One way of implementing render_item would be to do something very similar to the monkeypatch I shared above, where instead of adding in our custom logic, we directly invoke alembic.autogenerate.render._repr_type. As this is currently a private function, the recipe would be fairly brittle unless _repr_type were "public" and changes to its signature would be called out as a minor/major breaking change?
this is the thing with recipes. Think of real world use. You have an app, and you're using like two or three database-specific types, you know you're using postgresql.

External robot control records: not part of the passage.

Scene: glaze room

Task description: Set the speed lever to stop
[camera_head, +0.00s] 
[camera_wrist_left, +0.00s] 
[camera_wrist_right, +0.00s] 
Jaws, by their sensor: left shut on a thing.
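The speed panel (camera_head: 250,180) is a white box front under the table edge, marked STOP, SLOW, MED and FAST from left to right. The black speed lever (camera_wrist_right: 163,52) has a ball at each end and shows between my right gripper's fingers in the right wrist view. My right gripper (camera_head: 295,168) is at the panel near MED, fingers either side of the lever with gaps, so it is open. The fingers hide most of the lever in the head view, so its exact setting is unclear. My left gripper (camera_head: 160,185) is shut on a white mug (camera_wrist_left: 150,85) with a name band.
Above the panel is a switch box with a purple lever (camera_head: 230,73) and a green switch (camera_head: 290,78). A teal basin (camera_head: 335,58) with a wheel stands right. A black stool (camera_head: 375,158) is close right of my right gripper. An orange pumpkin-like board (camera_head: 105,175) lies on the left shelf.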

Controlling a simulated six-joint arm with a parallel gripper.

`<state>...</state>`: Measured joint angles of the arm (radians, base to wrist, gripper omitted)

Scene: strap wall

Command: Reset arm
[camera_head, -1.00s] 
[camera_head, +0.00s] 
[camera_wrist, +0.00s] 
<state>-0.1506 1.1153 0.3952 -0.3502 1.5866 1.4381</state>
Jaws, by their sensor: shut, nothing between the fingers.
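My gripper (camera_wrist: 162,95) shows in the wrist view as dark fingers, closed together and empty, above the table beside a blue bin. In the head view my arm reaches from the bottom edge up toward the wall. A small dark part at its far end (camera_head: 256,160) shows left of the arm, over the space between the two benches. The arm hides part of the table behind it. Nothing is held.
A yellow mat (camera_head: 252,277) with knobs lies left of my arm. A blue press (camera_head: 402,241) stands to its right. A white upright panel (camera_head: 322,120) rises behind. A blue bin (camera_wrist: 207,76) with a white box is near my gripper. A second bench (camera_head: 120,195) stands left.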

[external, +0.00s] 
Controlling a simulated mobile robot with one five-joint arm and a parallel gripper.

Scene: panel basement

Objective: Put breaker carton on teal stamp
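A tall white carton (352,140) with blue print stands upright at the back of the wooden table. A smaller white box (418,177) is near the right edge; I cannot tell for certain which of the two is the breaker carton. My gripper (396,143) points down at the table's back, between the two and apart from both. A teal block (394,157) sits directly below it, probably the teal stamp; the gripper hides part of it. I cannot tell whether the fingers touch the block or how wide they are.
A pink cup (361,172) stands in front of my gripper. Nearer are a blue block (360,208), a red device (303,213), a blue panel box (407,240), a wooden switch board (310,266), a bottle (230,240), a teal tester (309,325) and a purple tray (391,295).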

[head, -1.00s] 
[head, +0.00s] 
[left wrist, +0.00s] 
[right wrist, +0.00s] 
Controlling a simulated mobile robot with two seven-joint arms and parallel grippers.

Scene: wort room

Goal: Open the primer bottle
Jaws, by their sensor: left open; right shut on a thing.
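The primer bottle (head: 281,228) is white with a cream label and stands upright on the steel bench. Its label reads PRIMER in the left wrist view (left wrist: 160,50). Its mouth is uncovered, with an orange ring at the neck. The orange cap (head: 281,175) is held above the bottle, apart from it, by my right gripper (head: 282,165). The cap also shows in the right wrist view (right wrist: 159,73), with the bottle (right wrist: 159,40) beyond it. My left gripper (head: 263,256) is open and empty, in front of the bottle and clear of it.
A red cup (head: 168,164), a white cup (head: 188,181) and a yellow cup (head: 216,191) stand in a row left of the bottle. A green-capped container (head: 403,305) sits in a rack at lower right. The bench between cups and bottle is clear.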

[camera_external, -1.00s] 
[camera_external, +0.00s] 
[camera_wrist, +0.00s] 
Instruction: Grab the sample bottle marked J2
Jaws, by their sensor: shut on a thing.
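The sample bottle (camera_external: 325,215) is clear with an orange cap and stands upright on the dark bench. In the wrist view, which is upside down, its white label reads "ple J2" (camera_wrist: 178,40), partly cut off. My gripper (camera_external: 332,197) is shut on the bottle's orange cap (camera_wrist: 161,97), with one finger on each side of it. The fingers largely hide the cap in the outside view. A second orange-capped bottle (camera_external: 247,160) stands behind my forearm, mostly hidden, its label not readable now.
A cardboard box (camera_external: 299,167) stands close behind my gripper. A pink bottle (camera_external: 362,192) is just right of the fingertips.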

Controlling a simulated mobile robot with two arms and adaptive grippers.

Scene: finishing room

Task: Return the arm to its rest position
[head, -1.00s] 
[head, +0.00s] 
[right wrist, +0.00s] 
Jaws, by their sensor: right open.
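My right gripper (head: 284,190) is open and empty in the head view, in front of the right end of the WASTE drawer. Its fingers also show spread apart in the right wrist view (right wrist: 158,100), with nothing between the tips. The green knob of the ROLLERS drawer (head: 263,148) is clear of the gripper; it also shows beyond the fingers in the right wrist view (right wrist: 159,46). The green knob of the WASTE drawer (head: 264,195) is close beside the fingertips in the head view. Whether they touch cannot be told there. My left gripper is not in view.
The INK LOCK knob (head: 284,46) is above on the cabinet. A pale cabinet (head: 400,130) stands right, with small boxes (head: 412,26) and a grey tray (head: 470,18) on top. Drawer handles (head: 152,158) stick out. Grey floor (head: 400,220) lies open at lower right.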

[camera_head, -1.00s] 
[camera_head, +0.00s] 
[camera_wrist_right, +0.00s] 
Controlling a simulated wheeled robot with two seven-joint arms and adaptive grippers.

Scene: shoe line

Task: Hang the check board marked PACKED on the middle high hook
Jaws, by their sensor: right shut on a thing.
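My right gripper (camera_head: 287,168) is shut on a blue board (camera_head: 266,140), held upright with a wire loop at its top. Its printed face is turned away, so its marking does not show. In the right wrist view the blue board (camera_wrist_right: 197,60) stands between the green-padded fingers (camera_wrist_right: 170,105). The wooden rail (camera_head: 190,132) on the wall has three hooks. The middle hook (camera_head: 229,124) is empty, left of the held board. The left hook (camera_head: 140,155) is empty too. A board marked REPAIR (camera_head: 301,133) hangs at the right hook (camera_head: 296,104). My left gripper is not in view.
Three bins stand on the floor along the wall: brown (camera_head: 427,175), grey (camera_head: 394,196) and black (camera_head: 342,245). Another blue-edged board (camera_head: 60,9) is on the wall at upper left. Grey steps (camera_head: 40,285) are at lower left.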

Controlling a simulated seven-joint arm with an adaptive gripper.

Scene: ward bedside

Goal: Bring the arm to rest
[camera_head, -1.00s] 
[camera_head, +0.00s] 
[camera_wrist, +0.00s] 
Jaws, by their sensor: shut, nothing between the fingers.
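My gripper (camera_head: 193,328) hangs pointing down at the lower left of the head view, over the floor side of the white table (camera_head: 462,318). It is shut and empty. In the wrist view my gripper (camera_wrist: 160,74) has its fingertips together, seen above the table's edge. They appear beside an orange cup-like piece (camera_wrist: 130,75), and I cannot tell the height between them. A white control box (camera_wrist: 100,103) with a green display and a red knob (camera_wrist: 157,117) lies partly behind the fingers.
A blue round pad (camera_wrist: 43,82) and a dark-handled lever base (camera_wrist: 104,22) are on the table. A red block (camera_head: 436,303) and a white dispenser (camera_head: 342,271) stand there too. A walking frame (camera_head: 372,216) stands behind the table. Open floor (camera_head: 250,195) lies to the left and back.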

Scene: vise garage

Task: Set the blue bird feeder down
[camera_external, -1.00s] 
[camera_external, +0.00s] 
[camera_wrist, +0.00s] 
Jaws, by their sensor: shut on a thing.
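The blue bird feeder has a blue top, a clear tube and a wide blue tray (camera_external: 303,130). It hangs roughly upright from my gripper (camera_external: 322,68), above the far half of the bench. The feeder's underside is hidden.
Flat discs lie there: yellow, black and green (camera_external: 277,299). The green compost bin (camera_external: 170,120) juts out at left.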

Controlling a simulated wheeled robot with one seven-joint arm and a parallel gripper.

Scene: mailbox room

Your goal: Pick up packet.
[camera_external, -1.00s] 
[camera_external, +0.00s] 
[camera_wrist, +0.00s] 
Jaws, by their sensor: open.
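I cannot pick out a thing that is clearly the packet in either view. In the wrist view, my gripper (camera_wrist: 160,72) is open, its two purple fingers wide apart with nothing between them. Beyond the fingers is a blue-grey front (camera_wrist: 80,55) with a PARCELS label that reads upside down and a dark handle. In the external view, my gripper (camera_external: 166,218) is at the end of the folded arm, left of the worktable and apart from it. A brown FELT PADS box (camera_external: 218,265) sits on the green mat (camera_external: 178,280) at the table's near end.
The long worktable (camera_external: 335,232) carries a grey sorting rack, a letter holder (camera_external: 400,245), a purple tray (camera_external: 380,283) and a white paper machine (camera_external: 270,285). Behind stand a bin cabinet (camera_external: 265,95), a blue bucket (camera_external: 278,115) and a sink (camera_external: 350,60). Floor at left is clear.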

Realistically, I dont really think having the TypeDecorator render is really any kind of issue, I dont really feel "maintenance" or "bugs" are impacted very much at all by this rendering and certainly not "performance", database migrations can certainly afford an extra .3 seconds startup to import your application's utility module, but as stated, there's the render_item() recipe and you can do whatever you want.
so re: render_item's "automatic logic with imports", again, real world - your app is hardcoded to Postgresql, so OK, add "from sqlalchemy.dialects import postgresql" to your script.py.mako template. that's how 99% of people would solve this, and it's not a problem. but you want to be more fancy, you can do that also, the imports collection is passed to the hook via the autogen_context, see the next paragraph at https://alembic.sqlalchemy.org/en/latest/autogenerate.html#affecting-the-rendering-of-types-themselves :
def render_item(type_, obj, autogen_context):
"""Apply custom rendering for selected items."""
if type_ == 'type' and isinstance(obj, MySpecialType):
# add import for this type
autogen_context.imports.add("from mymodel import types")
return "types.%r" % obj
# default rendering for other objects
return False
I think overall the vibe I want to impart is that this is a simple thing Alembic does and it allows a hook to customize, we want to keep things simple, not overthink, not qualify all of Alembic's API with N^18 flags and switches, just imperative code where needed.